### DATA ENTRIES
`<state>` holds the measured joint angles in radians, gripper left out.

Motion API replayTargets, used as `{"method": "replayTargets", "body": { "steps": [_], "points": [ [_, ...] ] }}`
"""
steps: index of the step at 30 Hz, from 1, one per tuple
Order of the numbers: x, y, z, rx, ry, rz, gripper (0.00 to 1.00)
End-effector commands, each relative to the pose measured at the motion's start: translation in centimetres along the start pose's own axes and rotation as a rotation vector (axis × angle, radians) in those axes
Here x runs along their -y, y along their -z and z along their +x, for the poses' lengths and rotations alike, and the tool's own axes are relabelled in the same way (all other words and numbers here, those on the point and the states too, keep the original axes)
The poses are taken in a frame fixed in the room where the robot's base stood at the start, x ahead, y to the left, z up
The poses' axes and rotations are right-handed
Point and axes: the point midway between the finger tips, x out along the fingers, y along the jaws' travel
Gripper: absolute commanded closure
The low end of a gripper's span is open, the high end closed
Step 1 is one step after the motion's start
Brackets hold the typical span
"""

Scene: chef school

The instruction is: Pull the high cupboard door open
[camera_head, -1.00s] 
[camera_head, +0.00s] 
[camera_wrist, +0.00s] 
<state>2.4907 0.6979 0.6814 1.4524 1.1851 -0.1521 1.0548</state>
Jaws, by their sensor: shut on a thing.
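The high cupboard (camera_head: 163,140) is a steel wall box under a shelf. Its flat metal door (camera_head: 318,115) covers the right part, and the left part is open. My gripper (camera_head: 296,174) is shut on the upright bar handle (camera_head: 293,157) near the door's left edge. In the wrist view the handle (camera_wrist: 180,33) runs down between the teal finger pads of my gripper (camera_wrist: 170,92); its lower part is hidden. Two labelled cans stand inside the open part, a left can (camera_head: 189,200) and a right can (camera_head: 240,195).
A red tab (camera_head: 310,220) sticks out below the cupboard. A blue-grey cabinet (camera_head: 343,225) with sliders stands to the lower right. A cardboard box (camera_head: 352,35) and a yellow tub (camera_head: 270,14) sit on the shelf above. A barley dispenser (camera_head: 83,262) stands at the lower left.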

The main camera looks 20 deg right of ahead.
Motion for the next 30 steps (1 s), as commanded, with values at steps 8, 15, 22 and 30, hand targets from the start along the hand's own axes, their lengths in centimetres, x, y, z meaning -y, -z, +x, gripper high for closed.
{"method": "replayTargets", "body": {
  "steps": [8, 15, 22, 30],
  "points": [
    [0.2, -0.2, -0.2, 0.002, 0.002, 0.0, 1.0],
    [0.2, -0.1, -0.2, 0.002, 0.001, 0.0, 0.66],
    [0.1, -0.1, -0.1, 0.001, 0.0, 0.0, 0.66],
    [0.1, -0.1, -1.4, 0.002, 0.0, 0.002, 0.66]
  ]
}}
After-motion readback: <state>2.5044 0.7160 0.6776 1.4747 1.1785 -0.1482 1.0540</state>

---

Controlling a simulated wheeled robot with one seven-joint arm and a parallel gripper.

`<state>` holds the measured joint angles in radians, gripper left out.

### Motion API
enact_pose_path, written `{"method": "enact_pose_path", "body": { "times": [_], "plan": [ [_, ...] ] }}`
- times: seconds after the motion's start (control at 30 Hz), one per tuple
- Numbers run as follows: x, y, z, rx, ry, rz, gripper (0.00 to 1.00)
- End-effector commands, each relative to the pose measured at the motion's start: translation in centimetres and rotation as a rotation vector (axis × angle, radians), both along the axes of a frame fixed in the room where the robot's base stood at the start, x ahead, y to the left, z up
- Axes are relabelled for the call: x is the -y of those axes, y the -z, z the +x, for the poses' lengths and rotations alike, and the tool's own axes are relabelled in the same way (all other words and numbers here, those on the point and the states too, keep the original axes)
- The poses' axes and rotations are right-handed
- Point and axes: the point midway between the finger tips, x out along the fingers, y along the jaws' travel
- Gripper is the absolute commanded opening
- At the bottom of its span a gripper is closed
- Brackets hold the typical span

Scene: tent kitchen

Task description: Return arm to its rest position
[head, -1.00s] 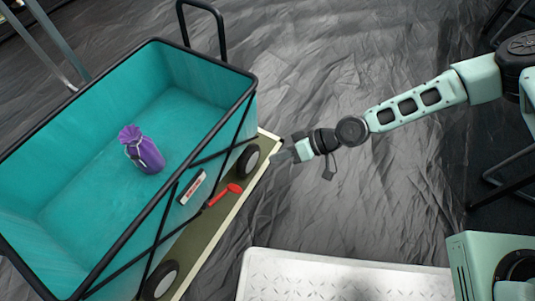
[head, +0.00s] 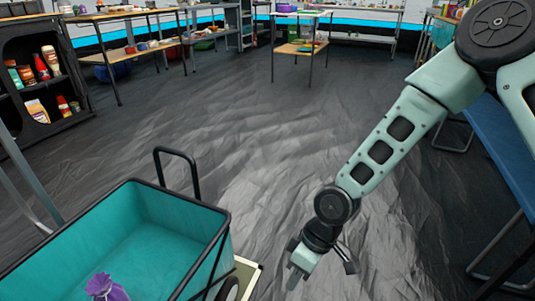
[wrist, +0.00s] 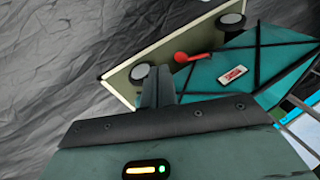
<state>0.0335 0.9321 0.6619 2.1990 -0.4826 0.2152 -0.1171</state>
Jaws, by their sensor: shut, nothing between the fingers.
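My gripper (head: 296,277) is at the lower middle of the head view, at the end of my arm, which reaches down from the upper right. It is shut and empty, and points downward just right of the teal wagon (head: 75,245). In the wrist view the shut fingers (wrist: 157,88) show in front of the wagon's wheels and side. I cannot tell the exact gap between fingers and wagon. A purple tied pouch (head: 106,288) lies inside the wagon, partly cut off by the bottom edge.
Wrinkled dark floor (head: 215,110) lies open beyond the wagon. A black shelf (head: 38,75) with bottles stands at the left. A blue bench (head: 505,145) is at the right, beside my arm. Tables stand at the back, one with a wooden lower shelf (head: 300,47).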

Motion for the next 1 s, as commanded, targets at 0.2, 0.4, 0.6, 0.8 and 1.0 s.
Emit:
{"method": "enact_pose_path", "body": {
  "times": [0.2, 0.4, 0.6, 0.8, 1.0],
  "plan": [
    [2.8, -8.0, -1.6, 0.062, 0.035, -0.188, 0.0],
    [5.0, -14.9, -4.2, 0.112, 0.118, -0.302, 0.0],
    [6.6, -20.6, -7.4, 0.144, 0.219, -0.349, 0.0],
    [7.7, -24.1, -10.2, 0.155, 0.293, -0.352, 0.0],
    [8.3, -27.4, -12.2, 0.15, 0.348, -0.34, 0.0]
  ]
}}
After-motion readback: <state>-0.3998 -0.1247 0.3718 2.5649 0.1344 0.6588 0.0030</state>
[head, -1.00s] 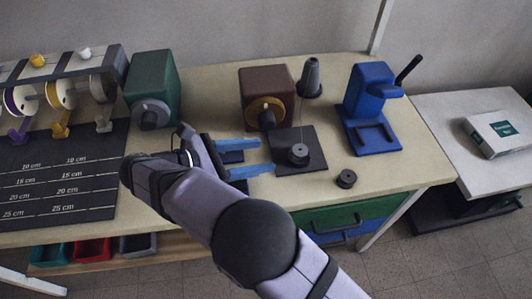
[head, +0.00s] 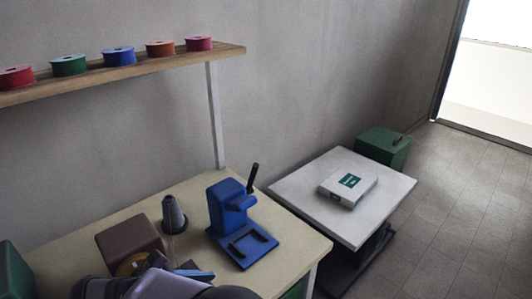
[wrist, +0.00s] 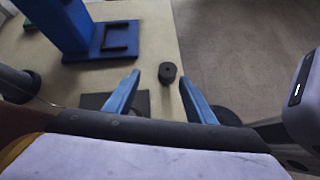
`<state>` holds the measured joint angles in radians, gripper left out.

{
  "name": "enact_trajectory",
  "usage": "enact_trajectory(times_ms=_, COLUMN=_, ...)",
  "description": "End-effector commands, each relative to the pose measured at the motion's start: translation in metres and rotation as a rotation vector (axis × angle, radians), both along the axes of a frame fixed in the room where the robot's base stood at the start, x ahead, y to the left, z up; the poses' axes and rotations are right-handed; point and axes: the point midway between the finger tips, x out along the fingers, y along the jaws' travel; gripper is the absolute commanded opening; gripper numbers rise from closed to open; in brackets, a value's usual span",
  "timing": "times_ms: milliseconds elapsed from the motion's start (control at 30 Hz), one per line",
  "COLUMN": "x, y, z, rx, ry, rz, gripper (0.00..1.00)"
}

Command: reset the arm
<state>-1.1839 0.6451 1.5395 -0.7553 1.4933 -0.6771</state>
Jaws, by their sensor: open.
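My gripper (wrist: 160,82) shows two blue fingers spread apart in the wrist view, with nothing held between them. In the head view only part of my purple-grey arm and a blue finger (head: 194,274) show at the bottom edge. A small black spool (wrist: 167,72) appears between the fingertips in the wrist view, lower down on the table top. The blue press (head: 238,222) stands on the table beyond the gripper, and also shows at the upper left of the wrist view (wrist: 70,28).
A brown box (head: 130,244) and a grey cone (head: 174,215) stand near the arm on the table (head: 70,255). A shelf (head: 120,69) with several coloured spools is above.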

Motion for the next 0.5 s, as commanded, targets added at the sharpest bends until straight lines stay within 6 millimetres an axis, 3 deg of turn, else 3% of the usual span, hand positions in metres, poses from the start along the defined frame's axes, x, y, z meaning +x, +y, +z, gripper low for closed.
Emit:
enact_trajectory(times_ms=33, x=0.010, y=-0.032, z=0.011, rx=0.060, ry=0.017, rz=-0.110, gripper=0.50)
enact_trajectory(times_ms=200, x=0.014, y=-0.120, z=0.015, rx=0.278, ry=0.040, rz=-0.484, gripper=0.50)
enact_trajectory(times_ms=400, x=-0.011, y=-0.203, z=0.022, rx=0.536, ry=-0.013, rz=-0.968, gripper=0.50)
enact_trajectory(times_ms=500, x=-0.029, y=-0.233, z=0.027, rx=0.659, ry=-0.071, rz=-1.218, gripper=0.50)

* * *

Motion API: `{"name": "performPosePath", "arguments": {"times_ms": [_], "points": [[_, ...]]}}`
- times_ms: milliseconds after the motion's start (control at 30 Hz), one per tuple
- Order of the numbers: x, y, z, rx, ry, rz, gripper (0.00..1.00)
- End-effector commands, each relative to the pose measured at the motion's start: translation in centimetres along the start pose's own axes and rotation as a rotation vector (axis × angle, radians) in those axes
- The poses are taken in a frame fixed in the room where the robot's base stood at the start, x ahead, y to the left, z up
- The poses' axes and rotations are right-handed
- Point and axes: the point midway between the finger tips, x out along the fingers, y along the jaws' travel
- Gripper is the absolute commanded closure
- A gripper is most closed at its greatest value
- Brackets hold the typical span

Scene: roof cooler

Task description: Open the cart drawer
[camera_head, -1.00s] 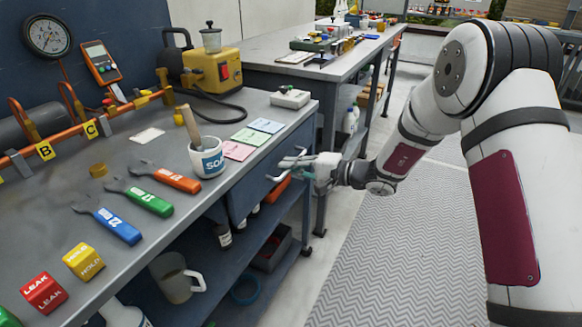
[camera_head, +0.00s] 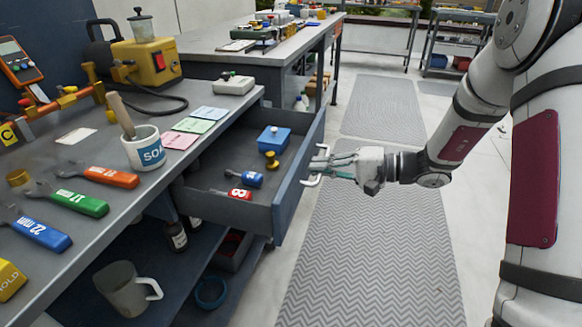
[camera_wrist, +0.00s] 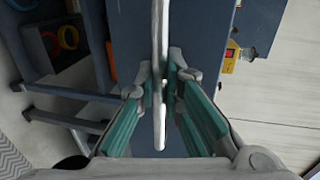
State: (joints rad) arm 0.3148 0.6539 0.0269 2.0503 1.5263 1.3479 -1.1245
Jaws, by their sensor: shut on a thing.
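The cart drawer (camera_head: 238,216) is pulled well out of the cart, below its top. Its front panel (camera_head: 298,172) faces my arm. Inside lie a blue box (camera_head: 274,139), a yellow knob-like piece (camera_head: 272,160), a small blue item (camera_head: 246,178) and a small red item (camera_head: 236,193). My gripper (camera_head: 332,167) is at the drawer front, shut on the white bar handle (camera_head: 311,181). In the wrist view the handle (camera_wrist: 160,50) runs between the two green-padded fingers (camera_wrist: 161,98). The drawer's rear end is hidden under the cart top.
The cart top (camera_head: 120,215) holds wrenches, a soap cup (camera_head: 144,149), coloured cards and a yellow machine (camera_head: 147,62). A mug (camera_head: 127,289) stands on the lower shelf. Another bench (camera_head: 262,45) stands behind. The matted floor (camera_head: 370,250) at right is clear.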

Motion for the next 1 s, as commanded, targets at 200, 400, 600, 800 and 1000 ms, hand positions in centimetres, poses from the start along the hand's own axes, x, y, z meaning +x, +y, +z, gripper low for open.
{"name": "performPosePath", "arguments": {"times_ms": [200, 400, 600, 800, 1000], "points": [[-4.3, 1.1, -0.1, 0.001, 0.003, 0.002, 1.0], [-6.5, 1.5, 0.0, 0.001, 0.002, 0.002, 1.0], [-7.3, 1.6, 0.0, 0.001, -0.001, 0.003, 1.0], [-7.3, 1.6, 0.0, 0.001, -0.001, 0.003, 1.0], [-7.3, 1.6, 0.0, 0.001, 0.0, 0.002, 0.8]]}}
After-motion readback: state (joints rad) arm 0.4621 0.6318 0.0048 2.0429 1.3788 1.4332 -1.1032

### EXERCISE
Using the material above, copy every line in which the string "absolute" occurs.

### RESULT BELOW
Gripper: absolute commanded closure
- Gripper is the absolute commanded opening
  "description": "End-effector commands, each relative to the pose measured at the motion's start: translation in metres and rotation as a rotation vector (axis × angle, radians), both along the axes of a frame fixed in the room where the robot's base stood at the start, x ahead, y to the left, z up; the poses' axes and rotations are right-handed; point and axes: the point midway between the finger tips, x out along the fingers, y along the jaws' travel; gripper is the absolute commanded opening; gripper numbers rise from closed to open; in brackets, a value's usual span",
- Gripper is the absolute commanded closure

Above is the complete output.